With the images removed, repeat the data below exactly.
>> Start Provided material
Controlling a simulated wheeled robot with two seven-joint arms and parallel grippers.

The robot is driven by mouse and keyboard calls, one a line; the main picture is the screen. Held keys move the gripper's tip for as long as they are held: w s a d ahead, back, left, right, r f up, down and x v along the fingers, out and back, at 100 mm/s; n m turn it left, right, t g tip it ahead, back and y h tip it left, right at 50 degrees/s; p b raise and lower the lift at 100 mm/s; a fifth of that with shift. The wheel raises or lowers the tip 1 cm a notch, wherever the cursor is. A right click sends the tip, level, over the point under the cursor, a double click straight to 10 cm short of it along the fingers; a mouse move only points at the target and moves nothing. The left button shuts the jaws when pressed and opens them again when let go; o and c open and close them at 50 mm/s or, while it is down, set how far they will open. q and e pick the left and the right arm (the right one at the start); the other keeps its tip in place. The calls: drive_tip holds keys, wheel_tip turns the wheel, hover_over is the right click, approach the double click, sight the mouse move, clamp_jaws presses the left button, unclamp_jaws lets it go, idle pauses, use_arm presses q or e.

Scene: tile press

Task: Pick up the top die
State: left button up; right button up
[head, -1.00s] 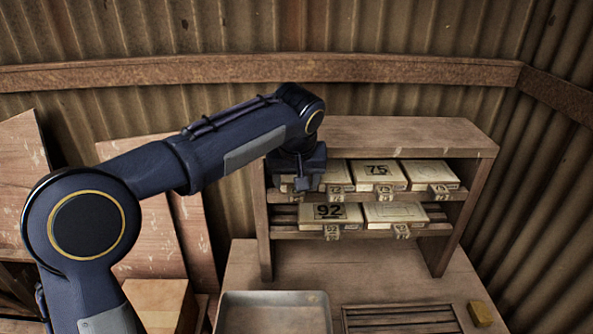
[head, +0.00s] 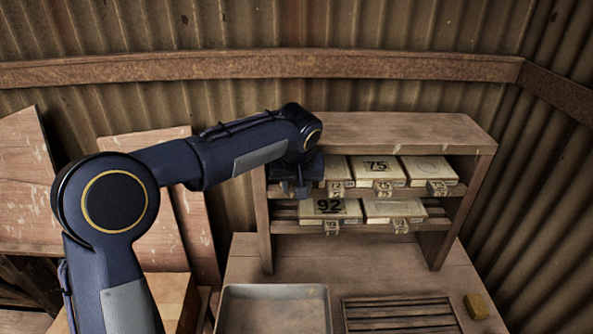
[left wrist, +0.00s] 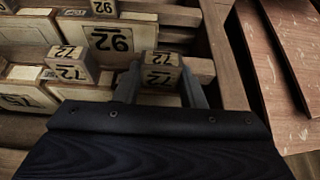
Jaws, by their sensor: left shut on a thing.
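My left gripper (left wrist: 160,88) is shut on a small wooden block (left wrist: 162,73) marked 72, which sits between its two fingers in the left wrist view. In the head view the left gripper (head: 293,188) is at the left end of the rack's upper shelf, and its wrist hides what it holds. Beside it on that shelf are a partly hidden cream die, a die marked 75 (head: 377,167) and a die with a faint circle (head: 428,168). Small numbered blocks stick out at their fronts. My right gripper is not in view.
The wooden rack (head: 400,128) has side posts and a lower shelf with a die marked 92 (head: 330,209) and another cream die (head: 393,209). A metal tray (head: 274,291), a slatted grate (head: 400,316) and a yellow block (head: 477,306) lie on the bench in front.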

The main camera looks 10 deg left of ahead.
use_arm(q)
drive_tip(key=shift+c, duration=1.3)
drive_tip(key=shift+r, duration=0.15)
>> End Provided material
_Solution to this task_.
Controlling a simulated wheeled robot with two seven-joint arms and parallel grippers.

The robot is driven by mouse and keyboard calls, one a line; the main picture is the screen. Held keys move the gripper's tip for as long as they are held: w s a d ahead, back, left, right, r f up, down and x v along the fingers, out and back, at 100 mm/s; n m turn it left, right, t g tip it ahead, back and y h tip it left, right at 50 degrees/s; p b raise and lower the lift at 100 mm/s; a fifth of that with shift. The wheel raises or lowers the tip 1 cm a notch, wherever the cursor is. A right click sends the tip, level, over the point under the cursor, a double click straight to 10 cm short of it along the fingers; a mouse move only points at the target and moves nothing. The left button shuts the jaws when pressed and opens them again when let go; o and c open and close them at 50 mm/s or, while it is down, set how far they will open. q and e pick the left and the right arm (the right one at the start); the other keeps its tip in place. The calls: drive_tip holds keys, wheel_tip turns the wheel, hover_over is the right click, approach the double click, sight the mouse move, clamp_jaws presses the left button, unclamp_jaws lets it go, idle pauses, use_arm presses q or e.

Scene: tile press

Task: Pick up the top die
State: left button up; right button up
[head, -1.00s] 
[head, +0.00s] 
[left wrist, +0.00s] 
Jaws, by their sensor: left shut on a thing.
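My left gripper (left wrist: 160,88) is shut on a small wooden block (left wrist: 162,73) marked 72, which sits between its two fingers in the left wrist view. In the head view the left gripper (head: 293,188) is at the left end of the rack's upper shelf, and its wrist hides what it holds. Beside it on that shelf are a partly hidden cream die, a die marked 75 (head: 377,167) and a die with a faint circle (head: 428,168). Small numbered blocks stick out at their fronts. My right gripper is not in view.
The wooden rack (head: 400,128) has side posts and a lower shelf with a die marked 92 (head: 330,209) and another cream die (head: 393,209). A metal tray (head: 274,291), a slatted grate (head: 400,316) and a yellow block (head: 477,306) lie on the bench in front.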

The main camera looks 10 deg left of ahead.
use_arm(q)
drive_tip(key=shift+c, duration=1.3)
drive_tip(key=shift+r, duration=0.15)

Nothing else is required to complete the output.